Tuesday, September 02, 2008

Azinger throws a zinger into Ryder Cup choices

As U.S. Ryder Cup captain Paul Azinger announced his four at-large choices for his Ryder Cup team Tuesday morning, everything was going fairly close to expectations.

Steve Stricker was a lock. He's too good to leave off and he's playing well, something in seriously short supply among the American side.

Hunter Mahan made sense. He made some silly remarks last month about how guys didn't want to play in the Ryder Cup and, discovering he sounded like a jerk, Mahan recanted and deserved the spot Azinger offered.

J.B. Holmes wasn't a surprise. Azinger has seemed infatuated by Holmes' enormous power off the tee and his familiarity with Valhalla, where the matches will be played in two weeks. It didn’t hurt that Holmes is a Kentucky native, though the fact remains that the vast majority of fans on site in Louisville will be from someplace outside Kentucky state lines. This isn't going to be like Rupp Arena, in other words.

The shocker came when Azinger named Chad Campbell as his final choice.

Chad Campbell?

What about Rocco Mediate? Or Scott Verplank? Or D.J. Trahan? Or any of a half-dozen other guys?

No, Azinger chose Chad Campbell, who finished tied for seventh Monday in the Deutsche Bank Championship, thereby earning a spot based on Azinger's pre-determined criteria -- whomever is playing well at the moment.

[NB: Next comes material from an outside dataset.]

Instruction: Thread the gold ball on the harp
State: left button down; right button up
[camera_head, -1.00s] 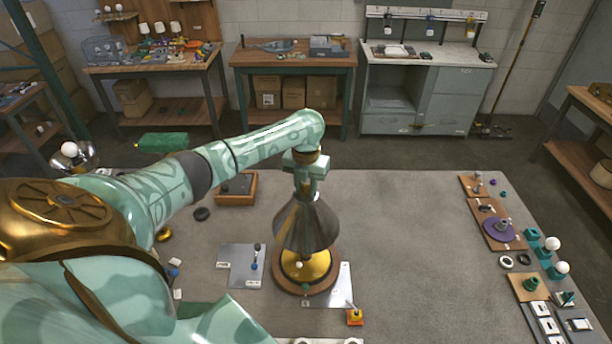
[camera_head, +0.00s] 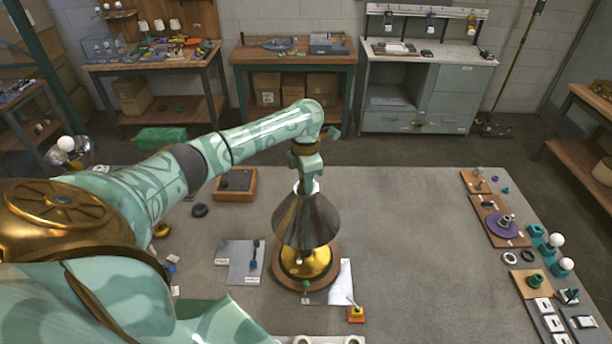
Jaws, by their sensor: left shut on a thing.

Azinger was, in effect, trapped by his determination to go with the hottest American players because there really aren't any.

He thought about rookie Kevin Streelman but that would have been an ultra long-shot pick.

He thought long and hard about Mediate, whose personality would have been worth at least half a point to the American side.

He thought about a bunch of guys and settled on Campbell, who seemed almost as surprised as everyone else that he was picked.

Campbell had a nice run in July when he finished tied for seventh at the John Deere and third at Milwaukee but those aren't high-profile events. He did have a tie for 14th at the World Golf Championship event at Firestone but, until his top-10 in Boston, he had a missed cut and a tie for 65th. Not exactly smokin.'

The truth is Azinger didn't have many easy choices.

Across the pond, European captain Nick Faldo was already getting beaten up for picking Ian Poulter over Darren Clarke, a move that has the tabloids in a frenzy.

By his own admission, Azinger is a control freak and likes to be a dominant personality. He restructured the team selection process to give himself more say-so in his roster in part because he wanted it that way and, in part, because nothing else has worked for the Americans since 1999.

He solicited advice from many people, crunched some numbers and, finally, made his own choices.

There is a tendency to give the captains too much credit for what goes right and what goes wrong in the Ryder Cup. They make the pairings, pick the outfits then sit back and watch.

Azinger will bring the fire to the American team. In Faldo's case, there is reason to wonder if the players can warm up to a coach who was so coldly dismissive of others for so many years. Is this the year when the Europeans' famous cameraderie finally fails them?

Questions, questions.

And it's still more than two weeks before we get any answers.